** BEGIN **
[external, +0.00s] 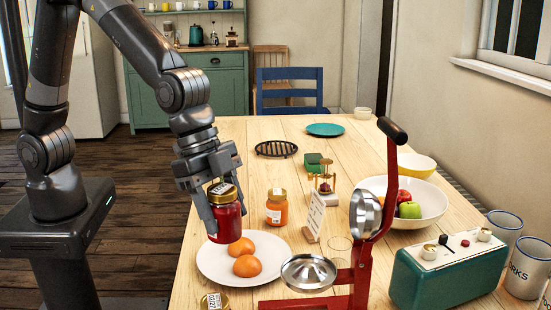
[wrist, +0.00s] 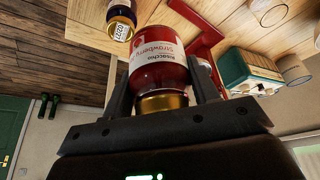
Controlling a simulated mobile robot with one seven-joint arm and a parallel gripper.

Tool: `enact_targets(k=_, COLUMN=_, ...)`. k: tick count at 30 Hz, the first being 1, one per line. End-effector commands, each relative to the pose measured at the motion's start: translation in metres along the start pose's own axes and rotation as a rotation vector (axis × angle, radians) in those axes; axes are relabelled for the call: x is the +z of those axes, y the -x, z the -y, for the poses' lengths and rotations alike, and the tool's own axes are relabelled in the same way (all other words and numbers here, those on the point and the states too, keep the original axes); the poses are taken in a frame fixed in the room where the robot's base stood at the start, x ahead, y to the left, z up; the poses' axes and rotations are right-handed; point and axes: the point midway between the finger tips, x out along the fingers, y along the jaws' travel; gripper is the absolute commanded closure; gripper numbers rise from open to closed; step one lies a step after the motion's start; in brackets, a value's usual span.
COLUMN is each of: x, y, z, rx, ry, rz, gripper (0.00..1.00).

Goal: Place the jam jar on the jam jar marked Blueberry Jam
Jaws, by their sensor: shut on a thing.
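My gripper (external: 226,205) is shut on a red jam jar (external: 226,222) with a gold lid, held upright above the left rim of a white plate. In the wrist view the held jar (wrist: 157,70) sits between both fingers, and its label reads strawberry. A second jar with dark contents (wrist: 121,13) shows at the top of the wrist view. In the external view a jar's gold lid with a date sticker (external: 214,301) shows at the bottom edge, nearer the camera than the held jar; its body is cut off. I cannot read the name on its label.
Two oranges (external: 247,266) lie on the white plate (external: 211,262). An orange jam jar (external: 277,207) stands behind it. The table's left edge is close.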

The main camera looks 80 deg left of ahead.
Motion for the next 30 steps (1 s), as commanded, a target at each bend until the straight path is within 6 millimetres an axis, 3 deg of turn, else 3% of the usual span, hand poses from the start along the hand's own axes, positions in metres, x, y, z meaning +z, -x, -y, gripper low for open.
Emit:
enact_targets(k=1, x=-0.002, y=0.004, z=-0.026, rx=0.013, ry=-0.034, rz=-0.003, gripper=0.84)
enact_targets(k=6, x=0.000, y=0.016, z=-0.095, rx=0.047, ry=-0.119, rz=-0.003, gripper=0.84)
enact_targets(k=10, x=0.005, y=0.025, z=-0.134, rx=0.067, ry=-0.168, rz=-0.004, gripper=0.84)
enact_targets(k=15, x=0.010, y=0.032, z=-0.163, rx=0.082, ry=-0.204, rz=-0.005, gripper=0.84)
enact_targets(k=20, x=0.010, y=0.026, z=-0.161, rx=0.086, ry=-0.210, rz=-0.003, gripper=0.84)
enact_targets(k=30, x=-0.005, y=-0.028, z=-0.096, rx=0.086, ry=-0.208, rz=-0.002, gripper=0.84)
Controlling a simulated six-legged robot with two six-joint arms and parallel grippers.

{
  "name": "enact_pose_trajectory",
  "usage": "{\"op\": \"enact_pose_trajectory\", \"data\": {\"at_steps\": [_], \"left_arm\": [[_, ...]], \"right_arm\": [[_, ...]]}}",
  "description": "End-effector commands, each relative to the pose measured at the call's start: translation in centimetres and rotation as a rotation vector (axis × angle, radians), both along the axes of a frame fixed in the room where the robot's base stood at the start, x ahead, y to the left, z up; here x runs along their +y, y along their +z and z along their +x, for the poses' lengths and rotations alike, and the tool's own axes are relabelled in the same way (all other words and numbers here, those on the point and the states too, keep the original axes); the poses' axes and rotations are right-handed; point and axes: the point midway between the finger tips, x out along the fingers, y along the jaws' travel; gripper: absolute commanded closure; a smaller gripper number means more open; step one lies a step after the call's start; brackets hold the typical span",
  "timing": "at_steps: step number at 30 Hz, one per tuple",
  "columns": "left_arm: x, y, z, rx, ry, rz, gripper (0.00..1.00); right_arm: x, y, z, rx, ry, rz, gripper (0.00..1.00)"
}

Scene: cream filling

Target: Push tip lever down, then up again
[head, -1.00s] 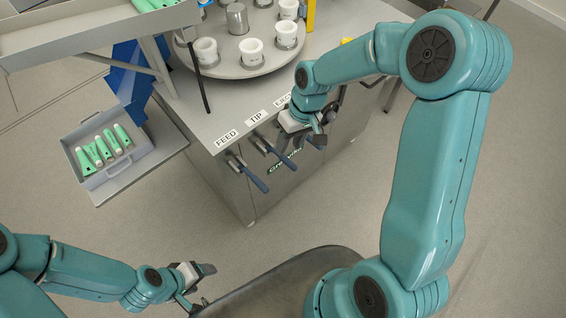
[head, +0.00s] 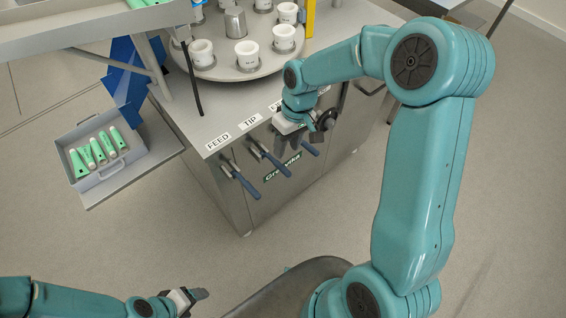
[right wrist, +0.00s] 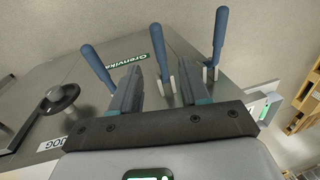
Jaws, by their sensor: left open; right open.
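The tip lever (head: 272,162), with a blue handle, sticks out from the steel machine front below the TIP label. In the right wrist view it is the middle lever (right wrist: 160,55). My right gripper (right wrist: 160,85) is open, and the tip lever appears between its two fingers; I cannot tell whether they touch. In the head view, my right gripper (head: 299,136) hangs just right of the tip lever, near the third lever. My left gripper (head: 192,297) is open and empty at the lower left, far from the levers.
The feed lever (head: 246,184) is left of the tip lever; the third lever (head: 309,149) is close on its right. A turntable with white cups (head: 247,54) tops the machine. A grey tray of green tubes (head: 97,150) stands left. Floor in front is clear.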

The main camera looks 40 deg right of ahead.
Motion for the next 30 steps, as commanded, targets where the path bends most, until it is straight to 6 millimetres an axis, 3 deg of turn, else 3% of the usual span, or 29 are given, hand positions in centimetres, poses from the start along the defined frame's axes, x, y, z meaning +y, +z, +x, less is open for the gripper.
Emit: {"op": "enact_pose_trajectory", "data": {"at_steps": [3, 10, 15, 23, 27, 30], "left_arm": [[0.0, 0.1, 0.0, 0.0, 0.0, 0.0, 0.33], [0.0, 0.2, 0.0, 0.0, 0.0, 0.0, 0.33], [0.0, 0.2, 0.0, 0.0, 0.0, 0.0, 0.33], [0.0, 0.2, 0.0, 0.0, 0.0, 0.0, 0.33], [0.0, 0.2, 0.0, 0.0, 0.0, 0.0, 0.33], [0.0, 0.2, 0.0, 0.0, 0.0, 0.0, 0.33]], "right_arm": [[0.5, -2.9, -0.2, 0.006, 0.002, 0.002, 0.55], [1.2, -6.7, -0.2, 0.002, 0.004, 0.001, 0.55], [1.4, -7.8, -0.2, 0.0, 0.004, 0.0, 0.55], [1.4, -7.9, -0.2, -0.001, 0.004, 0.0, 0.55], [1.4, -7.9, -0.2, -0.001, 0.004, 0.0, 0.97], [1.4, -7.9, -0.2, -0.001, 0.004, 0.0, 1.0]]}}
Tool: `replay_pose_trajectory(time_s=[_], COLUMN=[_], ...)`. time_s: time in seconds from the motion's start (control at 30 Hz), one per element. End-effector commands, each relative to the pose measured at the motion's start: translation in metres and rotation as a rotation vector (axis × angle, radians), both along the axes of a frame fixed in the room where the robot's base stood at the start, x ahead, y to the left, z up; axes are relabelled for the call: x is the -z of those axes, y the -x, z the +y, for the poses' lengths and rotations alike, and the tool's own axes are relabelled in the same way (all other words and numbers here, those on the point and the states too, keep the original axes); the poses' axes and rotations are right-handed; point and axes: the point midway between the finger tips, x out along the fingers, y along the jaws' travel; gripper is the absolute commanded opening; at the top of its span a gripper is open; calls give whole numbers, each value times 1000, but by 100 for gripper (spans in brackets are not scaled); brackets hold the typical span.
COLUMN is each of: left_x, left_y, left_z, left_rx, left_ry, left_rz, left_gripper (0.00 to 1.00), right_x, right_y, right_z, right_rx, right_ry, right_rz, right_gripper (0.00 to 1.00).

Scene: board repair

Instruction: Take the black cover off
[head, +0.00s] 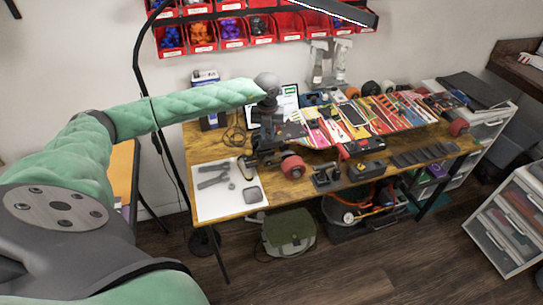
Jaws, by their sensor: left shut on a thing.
** END **
Write out the entries again, exactly as given, skipping any images.

[external, +0.00s] 
[wrist, +0.00s] 
Controlling a simulated mobile robot with one seven-joint arm and a parallel gripper.

Tool: `enact_targets(k=_, COLUMN=_, ...)`. k: tick count at 30 Hz, the first being 1, one per line. End-effector commands, each relative to the pose measured at the motion's start: translation in metres along the start pose's own axes and rotation as a rotation vector (axis × angle, radians) in those axes; axes are relabelled for the call: x is the +z of those axes, y the -x, z the -y, for the poses' lengths and rotations alike, and the tool's own axes are relabelled in the same way (all other words and numbers here, those on the point and the states too, keep the original axes); the poses are taken in a frame fixed in the room where the robot's base stood at the start, x ahead, y to the left, z up; the poses' axes and rotations are right-handed; point and axes: the point midway between the finger tips, x out along the fingers, y along the jaws' travel; gripper is the absolute commanded closure; gripper numbers rise from open to closed; step one lies a step after the motion's start; in brackets, a value's usual span.
COLUMN is each of: x, y, z, rx, ry, rz, gripper (0.00..1.00).

Goal: Place the jam jar on the jam jar marked Blueberry Jam
Jaws, by their sensor: shut on a thing.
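My gripper (external: 226,205) is shut on a red jam jar (external: 226,222) with a gold lid, held upright above the left rim of a white plate. In the wrist view the held jar (wrist: 157,70) sits between both fingers, and its label reads strawberry. A second jar with dark contents (wrist: 121,13) shows at the top of the wrist view. In the external view a jar's gold lid with a date sticker (external: 214,301) shows at the bottom edge, nearer the camera than the held jar; its body is cut off. I cannot read the name on its label.
Two oranges (external: 247,266) lie on the white plate (external: 211,262). An orange jam jar (external: 277,207) stands behind it. The table's left edge is close.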

The main camera looks 80 deg left of ahead.
Motion for the next 30 steps (1 s), as commanded, a target at each bend until the straight path is within 6 millimetres an axis, 3 deg of turn, else 3% of the usual span, hand poses from the start along the hand's own axes, positions in metres, x, y, z meaning +z, -x, -y, gripper low for open.
Emit:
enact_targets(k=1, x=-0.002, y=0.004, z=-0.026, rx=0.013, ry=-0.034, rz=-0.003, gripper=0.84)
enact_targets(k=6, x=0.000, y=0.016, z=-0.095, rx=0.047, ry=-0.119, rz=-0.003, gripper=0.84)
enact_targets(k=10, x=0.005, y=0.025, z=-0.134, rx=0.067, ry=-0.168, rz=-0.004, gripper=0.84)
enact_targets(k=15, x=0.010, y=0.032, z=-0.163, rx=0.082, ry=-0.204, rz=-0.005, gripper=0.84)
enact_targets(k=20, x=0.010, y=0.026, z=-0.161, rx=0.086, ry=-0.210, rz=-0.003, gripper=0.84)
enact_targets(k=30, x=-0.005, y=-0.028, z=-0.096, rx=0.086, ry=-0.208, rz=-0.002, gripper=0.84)
Controlling a simulated six-legged robot with two six-joint arms and parallel grippers.

{
  "name": "enact_pose_trajectory",
  "usage": "{\"op\": \"enact_pose_trajectory\", \"data\": {\"at_steps\": [_], \"left_arm\": [[_, ...]], \"right_arm\": [[_, ...]]}}",
  "description": "End-effector commands, each relative to the pose measured at the call's start: translation in centimetres and rotation as a rotation vector (axis × angle, radians), both along the axes of a frame fixed in the room where the robot's base stood at the start, x ahead, y to the left, z up; here x runs along their +y, y along their +z and z along their +x, for the poses' lengths and rotations alike, and the tool's own axes are relabelled in the same way (all other words and numbers here, those on the point and the states too, keep the original axes); the poses' axes and rotations are right-handed; point and axes: the point midway between the finger tips, x out along the fingers, y along the jaws' travel; gripper: absolute commanded closure; a smaller gripper number means more open; step one lies a step after the call's start; brackets hold the typical span",
  "timing": "at_steps: step number at 30 Hz, one per tuple",
  "columns": "left_arm: x, y, z, rx, ry, rz, gripper (0.00..1.00); right_arm: x, y, z, rx, ry, rz, gripper (0.00..1.00)"
}

Scene: cream filling

Target: Push tip lever down, then up again
[head, -1.00s] 
[head, +0.00s] 
[right wrist, +0.00s] 
Jaws, by their sensor: left open; right open.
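The tip lever (head: 272,162), with a blue handle, sticks out from the steel machine front below the TIP label. In the right wrist view it is the middle lever (right wrist: 160,55). My right gripper (right wrist: 160,85) is open, and the tip lever appears between its two fingers; I cannot tell whether they touch. In the head view, my right gripper (head: 299,136) hangs just right of the tip lever, near the third lever. My left gripper (head: 192,297) is open and empty at the lower left, far from the levers.
The feed lever (head: 246,184) is left of the tip lever; the third lever (head: 309,149) is close on its right. A turntable with white cups (head: 247,54) tops the machine. A grey tray of green tubes (head: 97,150) stands left. Floor in front is clear.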

The main camera looks 40 deg right of ahead.
Motion for the next 30 steps, as commanded, targets where the path bends most, until it is straight to 6 millimetres an axis, 3 deg of turn, else 3% of the usual span, or 29 are given, hand positions in centimetres, poses from the start along the defined frame's axes, x, y, z meaning +y, +z, +x, less is open for the gripper.
Emit: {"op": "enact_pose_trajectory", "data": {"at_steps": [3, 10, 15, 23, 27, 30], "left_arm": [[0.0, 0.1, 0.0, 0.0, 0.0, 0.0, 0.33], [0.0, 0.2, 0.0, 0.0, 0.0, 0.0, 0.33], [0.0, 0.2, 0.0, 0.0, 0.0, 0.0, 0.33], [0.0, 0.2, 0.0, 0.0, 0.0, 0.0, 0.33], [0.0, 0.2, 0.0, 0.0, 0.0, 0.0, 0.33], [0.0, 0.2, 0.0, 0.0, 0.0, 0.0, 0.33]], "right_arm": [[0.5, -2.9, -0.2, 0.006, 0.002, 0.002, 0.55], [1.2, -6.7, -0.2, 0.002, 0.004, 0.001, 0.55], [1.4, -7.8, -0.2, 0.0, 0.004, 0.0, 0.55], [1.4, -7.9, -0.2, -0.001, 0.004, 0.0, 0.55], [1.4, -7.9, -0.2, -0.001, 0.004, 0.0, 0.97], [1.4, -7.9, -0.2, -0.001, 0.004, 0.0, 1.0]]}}
Tool: `replay_pose_trajectory(time_s=[_], COLUMN=[_], ...)`. time_s: time in seconds from the motion's start (control at 30 Hz), one per element. End-effector commands, each relative to the pose measured at the motion's start: translation in metres and rotation as a rotation vector (axis × angle, radians), both along the axes of a frame fixed in the room where the robot's base stood at the start, x ahead, y to the left, z up; axes are relabelled for the call: x is the -z of those axes, y the -x, z the +y, for the poses' lengths and rotations alike, and the tool's own axes are relabelled in the same way (all other words and numbers here, those on the point and the states too, keep the original axes); the poses' axes and rotations are right-handed; point and axes: the point midway between the finger tips, x out along the fingers, y along the jaws' travel; gripper is the absolute commanded opening; at the top of its span a gripper is open; calls give whole numbers, each value times 1000, but by 100 for gripper (spans in brackets are not scaled); brackets hold the typical span.
COLUMN is each of: left_x, left_y, left_z, left_rx, left_ry, left_rz, left_gripper (0.00 to 1.00), right_x, right_y, right_z, right_rx, right_ry, right_rz, right_gripper (0.00 to 1.00).

Scene: board repair

Instruction: Take the black cover off
[head, +0.00s] 
Jaws, by their sensor: left shut on a thing.

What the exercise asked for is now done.